Gaspard Marie Janvier

L’actualité concernant la mort nous donne plus que jamais à penser les transgressions en cours. Il y a deux mois, l’État de Washington a voté une loi d’autorisation de compost humain, aussi appelé « humusation des corps ». En France, Vincent Lambert, certes aphasique et dans un état pauci-relationnel, est condamné par ordonnance à mourir de faim et de soif. On est obligé d’admettre que la justice a de plus en plus son mot à dire. Et des plus maltraitants. Ayons l’œil, car ce que décide un pays a de grandes chances de faire débat et d’advenir d’ici peu dans le nôtre. Gare si, refusant la modernité radieuse, vous y contrevenez !

Cinquième roman ou le même déployé ?

Cette question sérieuse, celle du grand voyage et de ses neuves absurdités juridiques afférentes, un romancier s’en est saisi sur le mode comique. Gaspard-Marie Janvier, nominé entre autres au Goncourt et à l’Interallié en 2013, s’est donné à cœur joie dans une fiction plus que jamais réjouissante aux éditions Fayard. Une nouvelle histoire, une cinquième aventure ? Ou serait-ce plutôt la même toujours continuée avec Cecil, Didier, Maju ou Alasdair et Le Lord of the Isles ? comme un seul et même roman déployé du grand théâtre du monde ? Après la trace du fils, la trace du père ?

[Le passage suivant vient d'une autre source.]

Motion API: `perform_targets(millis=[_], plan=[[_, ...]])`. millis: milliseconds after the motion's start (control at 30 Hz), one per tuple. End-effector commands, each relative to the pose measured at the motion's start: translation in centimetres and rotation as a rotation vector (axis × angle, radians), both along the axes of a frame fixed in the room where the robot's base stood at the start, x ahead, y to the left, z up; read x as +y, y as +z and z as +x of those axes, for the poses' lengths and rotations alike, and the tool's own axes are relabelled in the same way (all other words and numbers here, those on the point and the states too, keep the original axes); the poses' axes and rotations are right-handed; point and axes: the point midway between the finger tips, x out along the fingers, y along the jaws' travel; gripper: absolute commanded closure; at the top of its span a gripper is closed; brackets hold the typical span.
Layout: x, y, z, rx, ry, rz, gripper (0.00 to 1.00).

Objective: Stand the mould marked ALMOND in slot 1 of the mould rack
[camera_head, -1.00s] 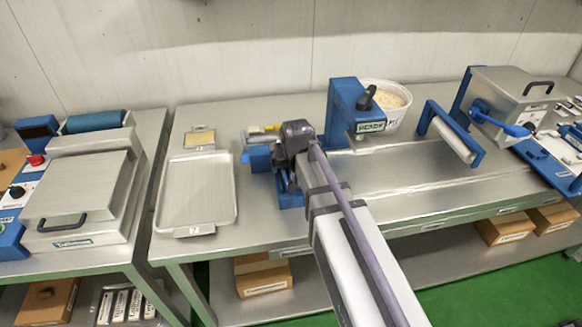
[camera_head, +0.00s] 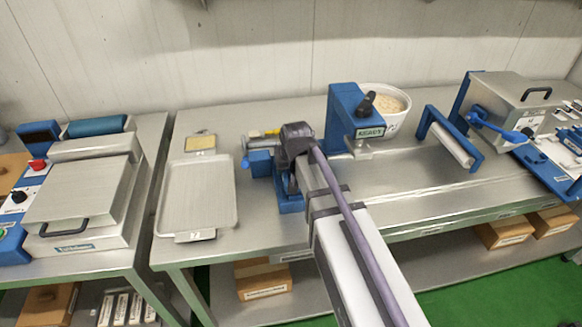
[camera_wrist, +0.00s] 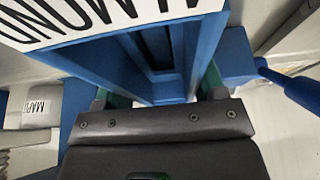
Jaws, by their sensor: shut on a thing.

Le titre se donne en tout cas comme un pied de nez insolent en direction de celui qui aurait des velléités de jouer le matamore devant la grande faucheuse, de niquer la mort : Chacun son tour. L’homme sait en effet qu’il meurt mais il ne sait ni quand, ni comment et s’il a, dans cette méconnaissance même, tendance par conséquent à vivre en immortel, il est certain que “son tour” viendra mathématiquement, “Des humains, c’est le lot” … Se presser de rire, non de pleurer, au fond, n’est-ce pas la bonne méthode pour regarder une vérité dérangeante et douloureuse en face ? Une façon surtout de lancer l’air de rien à chacun des lecteurs : Ça vous concerne ! Ne loupez pas la sortie !

Inhumer ou calciner ?

Un mort donc dans une histoire théâtralement rocambolesque, un cadavre encombrant d’abord, celui de Didier Janvier, le père. Trois fils ensuite, Cecil, Rodrigue et Gaspard-Marie qui se fâchent : inhumer ou calciner, là est la question ! Inhumation sur la propriété familiale ? ou bien dans le caveau avec l’épouse dont il était divorcé ? ou incinération et dispersion des cendres ? Quel fils l’en aimera le mieux ? Il y a du Roi Lear là-dedans.

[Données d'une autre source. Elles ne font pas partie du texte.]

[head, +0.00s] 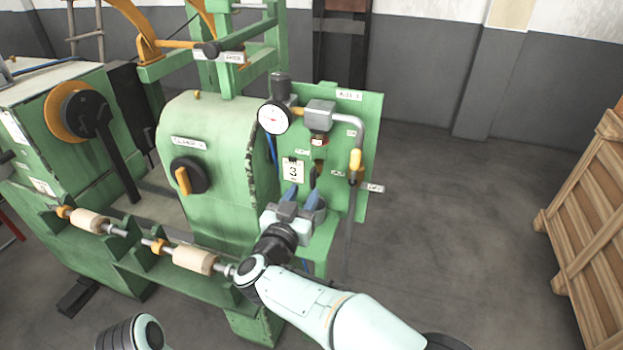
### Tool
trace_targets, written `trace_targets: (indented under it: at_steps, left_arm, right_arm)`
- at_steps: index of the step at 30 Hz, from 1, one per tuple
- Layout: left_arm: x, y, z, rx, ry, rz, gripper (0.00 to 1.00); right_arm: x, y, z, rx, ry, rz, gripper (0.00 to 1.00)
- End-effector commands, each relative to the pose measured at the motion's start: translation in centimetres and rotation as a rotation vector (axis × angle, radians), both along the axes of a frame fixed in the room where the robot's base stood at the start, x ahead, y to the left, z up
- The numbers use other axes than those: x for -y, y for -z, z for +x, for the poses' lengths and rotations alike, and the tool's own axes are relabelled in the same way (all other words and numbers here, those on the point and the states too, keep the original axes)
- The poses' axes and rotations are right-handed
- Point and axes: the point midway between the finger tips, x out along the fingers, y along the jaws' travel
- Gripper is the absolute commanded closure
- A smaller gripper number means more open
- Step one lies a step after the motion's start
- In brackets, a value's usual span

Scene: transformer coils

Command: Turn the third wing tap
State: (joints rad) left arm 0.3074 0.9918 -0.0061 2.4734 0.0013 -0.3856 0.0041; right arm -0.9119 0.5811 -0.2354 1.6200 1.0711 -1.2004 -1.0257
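A green panel (368,130) stands on the right end of the green machine, with a pressure gauge (273,117), grey pipe and fittings. A card reading "3" (293,170) hangs on it. A yellow lever-like part (355,160) sits on the pipe at the right. A small dark part (315,176) shows just above my right gripper; I cannot tell which part is the third wing tap. My right gripper (303,190) is in front of the panel's lower part, below the card, its two blue fingers apart. I see nothing between them. My left gripper is out of view.
The green winding machine (210,130) fills the left, with a black and yellow knob (188,178) and a shaft carrying wooden spools (194,259). A wooden crate (590,220) stands at the far right. The grey floor (450,220) between panel and crate is clear.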

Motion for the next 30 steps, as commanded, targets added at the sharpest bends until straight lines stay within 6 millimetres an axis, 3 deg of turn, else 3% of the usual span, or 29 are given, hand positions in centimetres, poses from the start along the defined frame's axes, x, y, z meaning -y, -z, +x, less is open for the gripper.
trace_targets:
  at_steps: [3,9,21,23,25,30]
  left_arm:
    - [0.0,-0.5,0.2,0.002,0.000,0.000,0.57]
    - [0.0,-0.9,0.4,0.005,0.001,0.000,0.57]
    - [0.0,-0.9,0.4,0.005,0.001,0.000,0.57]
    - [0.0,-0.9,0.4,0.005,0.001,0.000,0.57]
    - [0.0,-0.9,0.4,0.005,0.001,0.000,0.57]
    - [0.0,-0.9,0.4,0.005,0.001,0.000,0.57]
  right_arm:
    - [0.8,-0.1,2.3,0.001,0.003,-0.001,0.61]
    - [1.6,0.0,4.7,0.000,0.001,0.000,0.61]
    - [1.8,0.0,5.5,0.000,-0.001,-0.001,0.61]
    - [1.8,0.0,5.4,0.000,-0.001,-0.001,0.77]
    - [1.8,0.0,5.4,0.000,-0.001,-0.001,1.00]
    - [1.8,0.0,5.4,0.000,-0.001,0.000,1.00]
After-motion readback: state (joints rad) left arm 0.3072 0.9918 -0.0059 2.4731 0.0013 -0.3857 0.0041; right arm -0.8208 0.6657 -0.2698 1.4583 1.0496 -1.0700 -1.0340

La guerre de fratrie est telle qu’un juge intervient par référé, kidnappe si l’on peut dire le cadavre pour le traiter comme de la viande froide ; le voilà “prisonnier des chambres froides de l’administration.” Gaspard-Marie, scandalisé par cette “barbarie”, par ce “séquestre frigorifique” est alors prêt à vivre la pire descente aux enfers, ceux de l’hôpital. En fils loyal et respectueux des dernières volontés de son père, “le beau trésor reçu de l’homme qui lui donna le jour.”

Pages de fin glorieuses

D’où le plan. D’où l’aventure hébridéenne. Quel trésor ! D’où le “simple enlèvement”. D’où l’émotion une ultime fois des dernières pages puissantes, sommet de l’œuvre. La fine troupe vogue dans une tempête mémorable vers le cap final, tempête sans laquelle une épopée n’est évidemment pas une épopée, une œuvre littéraire, pas une œuvre littéraire ! Les honneurs sont rendus au mort dans des pages exceptionnelles de densité qui précipitent la satisfaction de tous : des funérailles décentes, enfin, celles de Denis Janvier “que la justice de son pays lui refusait”.

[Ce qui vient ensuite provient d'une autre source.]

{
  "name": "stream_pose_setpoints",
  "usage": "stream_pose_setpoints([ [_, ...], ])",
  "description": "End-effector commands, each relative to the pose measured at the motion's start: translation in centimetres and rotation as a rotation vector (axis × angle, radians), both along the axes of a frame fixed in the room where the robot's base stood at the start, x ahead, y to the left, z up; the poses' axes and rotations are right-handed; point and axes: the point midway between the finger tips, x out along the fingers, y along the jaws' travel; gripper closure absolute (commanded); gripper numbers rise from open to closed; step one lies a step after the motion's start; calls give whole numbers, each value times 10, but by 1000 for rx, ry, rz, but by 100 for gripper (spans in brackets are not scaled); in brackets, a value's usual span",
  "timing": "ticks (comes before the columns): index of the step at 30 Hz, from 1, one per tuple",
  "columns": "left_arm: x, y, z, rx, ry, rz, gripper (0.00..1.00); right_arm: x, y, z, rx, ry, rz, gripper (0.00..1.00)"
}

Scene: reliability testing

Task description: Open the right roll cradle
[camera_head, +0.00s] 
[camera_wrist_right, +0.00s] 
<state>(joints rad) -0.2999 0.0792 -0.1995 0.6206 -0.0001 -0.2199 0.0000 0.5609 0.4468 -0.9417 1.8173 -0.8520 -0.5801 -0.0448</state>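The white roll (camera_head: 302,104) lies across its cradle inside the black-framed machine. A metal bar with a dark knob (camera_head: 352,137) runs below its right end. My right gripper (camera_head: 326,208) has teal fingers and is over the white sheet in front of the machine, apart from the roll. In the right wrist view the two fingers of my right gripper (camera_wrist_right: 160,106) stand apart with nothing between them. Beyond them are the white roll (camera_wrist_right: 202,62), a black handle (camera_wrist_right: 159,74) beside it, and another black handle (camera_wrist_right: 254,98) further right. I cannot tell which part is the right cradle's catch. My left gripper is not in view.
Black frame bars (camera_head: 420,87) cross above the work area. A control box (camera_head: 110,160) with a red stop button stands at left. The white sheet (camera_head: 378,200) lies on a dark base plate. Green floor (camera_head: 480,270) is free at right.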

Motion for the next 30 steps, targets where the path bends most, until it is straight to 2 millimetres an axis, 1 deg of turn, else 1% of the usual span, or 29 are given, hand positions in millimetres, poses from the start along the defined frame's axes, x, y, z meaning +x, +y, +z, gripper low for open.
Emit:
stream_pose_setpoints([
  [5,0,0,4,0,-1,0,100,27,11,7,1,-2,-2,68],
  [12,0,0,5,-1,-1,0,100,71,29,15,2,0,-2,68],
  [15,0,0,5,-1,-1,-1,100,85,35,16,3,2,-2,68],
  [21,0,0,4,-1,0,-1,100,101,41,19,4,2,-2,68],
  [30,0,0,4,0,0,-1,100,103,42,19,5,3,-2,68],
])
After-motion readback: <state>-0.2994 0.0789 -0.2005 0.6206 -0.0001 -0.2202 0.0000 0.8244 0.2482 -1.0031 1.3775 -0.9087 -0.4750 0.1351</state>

Chacun son tour n’est évidemment pas un roman de Musso ou de Lévy que l’on avale dans une gare ou à la plage. La vertigineuse concaténation de la narration déroutera peut-être le lecteur pressé. Les structures narratives, l’écriture fragmentaire, la haute culture littéraire affleurant à toutes les pages, l’amour des mots rares, perdus, le patois qu’il soit gaélique ou normand, les dialogues truculents, font de cette œuvre ébouriffée un bijou dans le paysage littéraire actuel.

La joie au bout du voyage

Il y a contre toute apparence un grand ordre dans ce désordre romanesque, une haute vision du monde et de son temps, un bel amour des êtres et de la nature. Si le récit quelque peu élitaire sort des sentiers battus, il reste à chaque page plaisant et touche bigrement son but : celui du roman qui ne moralise pas mais fait réfléchir joyeusement dans un argumentaire cocasse et léger. Il faut y plonger. Apprécier lentement. Méditer ainsi sur la désincarnation en cours. C’est maintenant le moment favorable pour en saisir tout le suc.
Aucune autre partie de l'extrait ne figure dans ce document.